Childhood conversion affects the assurance of some.
Besides new believers, there’s another category of Christians that seems particularly vulnerable to doubts. I have found that the younger in life a person was converted, the more likely that person is later to doubt the veracity of that conversion.
One reason for this tendency is that people who have been Christians since childhood—as I have—have few memories of life as non-Christians. You may not have seen the dramatic changes that sometimes accompany the lives of adult converts. When your Christian experience is basically the only life you’ve ever known, sometimes you wonder if the only thing you have known is the real thing.

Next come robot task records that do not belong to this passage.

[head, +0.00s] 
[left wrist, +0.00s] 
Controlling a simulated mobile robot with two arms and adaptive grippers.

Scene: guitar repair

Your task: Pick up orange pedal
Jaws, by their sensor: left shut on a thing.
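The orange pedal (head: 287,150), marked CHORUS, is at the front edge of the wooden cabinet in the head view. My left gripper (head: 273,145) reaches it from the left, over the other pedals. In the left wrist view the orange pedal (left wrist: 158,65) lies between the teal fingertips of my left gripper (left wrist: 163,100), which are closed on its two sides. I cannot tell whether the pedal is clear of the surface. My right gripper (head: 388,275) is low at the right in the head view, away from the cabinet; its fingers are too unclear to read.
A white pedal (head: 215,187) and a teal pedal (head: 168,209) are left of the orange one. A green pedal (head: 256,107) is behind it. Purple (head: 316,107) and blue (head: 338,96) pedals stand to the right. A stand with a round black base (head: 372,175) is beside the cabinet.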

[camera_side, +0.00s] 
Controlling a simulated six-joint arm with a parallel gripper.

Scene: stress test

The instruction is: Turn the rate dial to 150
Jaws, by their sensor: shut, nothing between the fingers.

Again, occasional anxiety like this is normal. It is spiritually healthy to have such concerns, for it reveals a concern the unconverted do not have—an eagerness “to confirm your calling and election” (2 Peter 1:10). The hearts of the unconverted are calloused, not sensitive to these things. They usually have a false sense of security and see no need for looking so intently into the states of their souls. But Christians may think, Could I be self-deceived? Lord, please don’t let it be so! If I’ve made a mistake somehow in thinking I’m saved, I want to know. If I’ve never repented and believed before, I want to now. Do these kinds of uncertainties and longings occasionally mingle in your heart? If so, you have reason to hope and to be encouraged.